Data Overview
The archival documents in these files support and illustrate conclusions drawn in my monograph, The Rise of Investor-State Arbitration: Politics, Law, and Unintended Consequences (Oxford University Press, 2018). The monograph's central research question is: what explains the rise of investor–state arbitration?
These documents primarily reflect conversations, meetings, and letters between national officials and international officials, between the years 1954 and 1994. Most documents are from four national archives: the German Federal Archives (Bundesarchiv Koblenz), the National Archives of the United Kingdom, the Swiss Federal Archives (Bundesarchiv Bern), and several archives of the United States government. Select documents are from the Institute of Contemporary History (Institut für Zeitgeschichte), from the National Archives of New Zealand, and from the World Bank Group Archives.
Data Collection Strategy
The data in this deposit only contains archival documents. I also interviewed thirty-six current and former officials in governments and international organizations involved with ISDS. These interviews provided deep background and help me triangulate findings that emerged from archival documents. Many of the interviews were conducted off the record, so to ensure consistency and total confidentiality, none of the interviews are cited in the book, nor do any interview materials appear in the data repository. That said, many of my interviewees were extraordinarily knowledgeable and were able to give me specific events or dates that I could use to direct my search for archival materials. A few even identified documents that they believed would be in archives or made suggestions about how a particular type of discussion might have been filed and archived.

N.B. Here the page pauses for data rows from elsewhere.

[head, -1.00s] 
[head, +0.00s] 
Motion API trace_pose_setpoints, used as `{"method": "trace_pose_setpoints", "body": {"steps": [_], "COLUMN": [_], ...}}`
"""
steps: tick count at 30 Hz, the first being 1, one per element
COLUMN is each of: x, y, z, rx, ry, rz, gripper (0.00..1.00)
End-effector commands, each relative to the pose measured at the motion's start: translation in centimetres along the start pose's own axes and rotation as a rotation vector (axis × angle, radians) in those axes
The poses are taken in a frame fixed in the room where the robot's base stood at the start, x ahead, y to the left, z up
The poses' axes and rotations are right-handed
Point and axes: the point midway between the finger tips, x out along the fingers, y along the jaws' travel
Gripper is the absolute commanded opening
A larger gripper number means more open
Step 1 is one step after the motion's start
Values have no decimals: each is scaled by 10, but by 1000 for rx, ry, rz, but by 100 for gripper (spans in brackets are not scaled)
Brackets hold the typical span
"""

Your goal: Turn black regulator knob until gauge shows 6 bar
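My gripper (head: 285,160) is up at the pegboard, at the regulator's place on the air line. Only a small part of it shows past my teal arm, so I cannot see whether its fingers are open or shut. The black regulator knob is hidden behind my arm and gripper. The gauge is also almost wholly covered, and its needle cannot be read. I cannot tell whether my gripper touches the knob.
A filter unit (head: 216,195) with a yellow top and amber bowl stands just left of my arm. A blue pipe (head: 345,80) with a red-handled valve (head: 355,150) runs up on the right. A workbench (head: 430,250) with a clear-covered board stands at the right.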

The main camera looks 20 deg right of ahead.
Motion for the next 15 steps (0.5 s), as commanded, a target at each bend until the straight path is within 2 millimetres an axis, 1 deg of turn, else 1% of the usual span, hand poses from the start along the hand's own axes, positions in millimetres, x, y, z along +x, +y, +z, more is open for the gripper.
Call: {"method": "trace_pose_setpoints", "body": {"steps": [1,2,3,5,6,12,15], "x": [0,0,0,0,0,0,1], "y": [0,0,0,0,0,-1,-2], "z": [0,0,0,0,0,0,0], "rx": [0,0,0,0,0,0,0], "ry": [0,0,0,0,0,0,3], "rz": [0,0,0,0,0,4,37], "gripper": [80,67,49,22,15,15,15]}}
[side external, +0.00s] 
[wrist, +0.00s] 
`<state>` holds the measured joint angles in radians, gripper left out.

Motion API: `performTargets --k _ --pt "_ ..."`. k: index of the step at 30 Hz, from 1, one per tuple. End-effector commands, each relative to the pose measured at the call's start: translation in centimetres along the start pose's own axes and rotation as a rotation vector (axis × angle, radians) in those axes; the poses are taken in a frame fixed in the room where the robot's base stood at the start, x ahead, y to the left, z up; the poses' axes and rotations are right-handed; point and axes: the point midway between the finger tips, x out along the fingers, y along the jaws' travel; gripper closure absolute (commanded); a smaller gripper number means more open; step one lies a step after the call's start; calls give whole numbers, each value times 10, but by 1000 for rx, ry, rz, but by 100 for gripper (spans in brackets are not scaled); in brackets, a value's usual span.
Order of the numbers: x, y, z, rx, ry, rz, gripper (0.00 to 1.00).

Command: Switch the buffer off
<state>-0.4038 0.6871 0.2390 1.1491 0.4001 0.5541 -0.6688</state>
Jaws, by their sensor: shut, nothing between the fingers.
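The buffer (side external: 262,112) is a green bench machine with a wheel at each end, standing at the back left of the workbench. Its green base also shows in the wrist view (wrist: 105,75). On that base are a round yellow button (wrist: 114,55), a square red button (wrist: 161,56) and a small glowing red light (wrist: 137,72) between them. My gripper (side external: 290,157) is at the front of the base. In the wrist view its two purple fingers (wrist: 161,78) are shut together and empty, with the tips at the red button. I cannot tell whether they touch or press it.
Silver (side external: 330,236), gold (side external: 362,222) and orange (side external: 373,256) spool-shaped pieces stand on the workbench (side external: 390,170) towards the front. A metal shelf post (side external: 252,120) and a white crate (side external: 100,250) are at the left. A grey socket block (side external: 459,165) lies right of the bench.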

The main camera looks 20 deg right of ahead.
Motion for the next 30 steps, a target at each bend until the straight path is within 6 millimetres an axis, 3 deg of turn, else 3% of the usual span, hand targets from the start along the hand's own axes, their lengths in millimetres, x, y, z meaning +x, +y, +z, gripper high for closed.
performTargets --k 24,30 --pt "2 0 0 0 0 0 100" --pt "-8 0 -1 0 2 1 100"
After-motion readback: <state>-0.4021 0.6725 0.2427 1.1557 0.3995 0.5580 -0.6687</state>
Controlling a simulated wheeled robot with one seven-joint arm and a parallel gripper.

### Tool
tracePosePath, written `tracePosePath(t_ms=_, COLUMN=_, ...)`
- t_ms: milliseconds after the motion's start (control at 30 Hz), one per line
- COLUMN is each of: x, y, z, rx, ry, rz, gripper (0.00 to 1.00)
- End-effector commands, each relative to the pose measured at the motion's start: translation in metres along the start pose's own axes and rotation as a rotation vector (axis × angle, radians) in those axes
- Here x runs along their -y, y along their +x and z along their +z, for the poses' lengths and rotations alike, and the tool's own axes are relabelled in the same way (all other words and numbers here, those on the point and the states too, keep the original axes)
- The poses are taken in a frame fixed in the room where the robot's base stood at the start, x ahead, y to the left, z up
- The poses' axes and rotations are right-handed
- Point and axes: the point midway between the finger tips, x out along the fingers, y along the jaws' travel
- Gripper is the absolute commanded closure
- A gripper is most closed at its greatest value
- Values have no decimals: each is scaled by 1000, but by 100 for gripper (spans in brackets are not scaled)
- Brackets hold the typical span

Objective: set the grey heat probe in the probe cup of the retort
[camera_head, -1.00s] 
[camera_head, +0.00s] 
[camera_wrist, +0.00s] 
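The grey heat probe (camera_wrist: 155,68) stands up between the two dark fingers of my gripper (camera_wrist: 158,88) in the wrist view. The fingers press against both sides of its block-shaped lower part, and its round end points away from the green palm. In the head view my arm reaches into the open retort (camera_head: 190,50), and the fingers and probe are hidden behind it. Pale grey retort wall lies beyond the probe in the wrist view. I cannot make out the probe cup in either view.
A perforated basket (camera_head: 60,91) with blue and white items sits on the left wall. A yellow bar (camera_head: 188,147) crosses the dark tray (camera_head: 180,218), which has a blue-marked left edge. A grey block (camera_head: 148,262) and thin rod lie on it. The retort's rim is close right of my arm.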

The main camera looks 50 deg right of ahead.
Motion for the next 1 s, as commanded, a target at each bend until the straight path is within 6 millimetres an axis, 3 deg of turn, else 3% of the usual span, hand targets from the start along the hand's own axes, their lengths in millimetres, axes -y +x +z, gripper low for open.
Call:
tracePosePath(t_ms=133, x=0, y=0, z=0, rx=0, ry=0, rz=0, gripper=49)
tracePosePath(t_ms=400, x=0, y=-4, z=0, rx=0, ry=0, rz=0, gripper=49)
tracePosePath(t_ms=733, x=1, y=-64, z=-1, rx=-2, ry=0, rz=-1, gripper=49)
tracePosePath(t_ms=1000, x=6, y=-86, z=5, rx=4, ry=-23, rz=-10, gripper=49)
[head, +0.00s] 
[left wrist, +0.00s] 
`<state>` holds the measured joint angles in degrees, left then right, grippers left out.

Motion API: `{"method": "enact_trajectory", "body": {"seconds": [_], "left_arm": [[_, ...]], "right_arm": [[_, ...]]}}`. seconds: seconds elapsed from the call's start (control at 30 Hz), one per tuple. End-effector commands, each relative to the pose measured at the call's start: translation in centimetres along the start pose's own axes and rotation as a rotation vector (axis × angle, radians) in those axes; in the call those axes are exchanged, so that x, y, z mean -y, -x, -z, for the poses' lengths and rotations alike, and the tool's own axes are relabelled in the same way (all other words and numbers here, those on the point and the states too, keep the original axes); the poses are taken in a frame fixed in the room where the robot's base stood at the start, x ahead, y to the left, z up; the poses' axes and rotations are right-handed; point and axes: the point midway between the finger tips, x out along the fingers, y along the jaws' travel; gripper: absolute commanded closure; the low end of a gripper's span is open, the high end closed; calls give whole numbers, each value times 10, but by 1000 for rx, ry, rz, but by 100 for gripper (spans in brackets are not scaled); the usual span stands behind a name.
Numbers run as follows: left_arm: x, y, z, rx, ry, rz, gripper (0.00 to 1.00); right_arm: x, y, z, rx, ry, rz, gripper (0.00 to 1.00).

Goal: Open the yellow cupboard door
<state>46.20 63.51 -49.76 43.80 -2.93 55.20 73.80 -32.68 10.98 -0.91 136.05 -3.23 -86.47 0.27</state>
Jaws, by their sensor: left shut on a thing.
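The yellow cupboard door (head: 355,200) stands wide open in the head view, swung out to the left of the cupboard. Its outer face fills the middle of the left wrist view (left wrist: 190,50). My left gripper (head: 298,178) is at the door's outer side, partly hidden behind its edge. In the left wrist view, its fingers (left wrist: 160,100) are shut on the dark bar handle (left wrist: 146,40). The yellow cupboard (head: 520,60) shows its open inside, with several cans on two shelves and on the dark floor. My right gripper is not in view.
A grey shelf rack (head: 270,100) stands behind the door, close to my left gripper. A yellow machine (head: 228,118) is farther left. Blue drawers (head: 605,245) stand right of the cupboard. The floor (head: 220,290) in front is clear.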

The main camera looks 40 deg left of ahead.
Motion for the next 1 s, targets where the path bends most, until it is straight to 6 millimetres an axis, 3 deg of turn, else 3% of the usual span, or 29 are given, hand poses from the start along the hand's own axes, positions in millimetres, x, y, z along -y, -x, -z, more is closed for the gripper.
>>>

The vast majority of the documents in this deposit were photographed by me (Taylor St John) or Yannick Stiller. Yannick was my research assistant, employed first by the Department of International Relations, London School of Economics, where he was also an MSc student, and subsequently by PluriCourts, University of Oslo, between May 2016-May 2017. We read files in person in the American, British, German, and Swiss archives and took pictures of individual pages. Between late 2016-2018, I combined these pictures into the PDF documents that appear in this deposit. An alternate way of organizing this deposit would have been to make the raw .jpg files available, organized by the file folders in which they were found in archives. While this would have been much less time-consuming for me, and would lead to more data being available overall, I decided against this for two reasons: first, it would have been much harder for users of the data to make sense of the files, and second, it would have been more difficult to secure permission to deposit entire folders.
The remainder of the documents in this deposit were acquired as follows. I scanned a small minority of the documents in this deposit and photocopied another small minority (primarily the legislative documents, including Fulbright’s papers, in the US Center for Legislative Archives). The documents from the New Zealand archives and from the Institut für Zeitgeschichte were scanned for me by archivists at those institutions and sent either via CD-rom (New Zealand) or via email (Institut für Zeitgeschichte).
My requests for documents were often not successful; for example, requests to the Australian government to declassify documents related to ICSID were denied due to pending litigation, and requests to the World Bank Group for documents often yielded substantially less disclosure than I had hoped.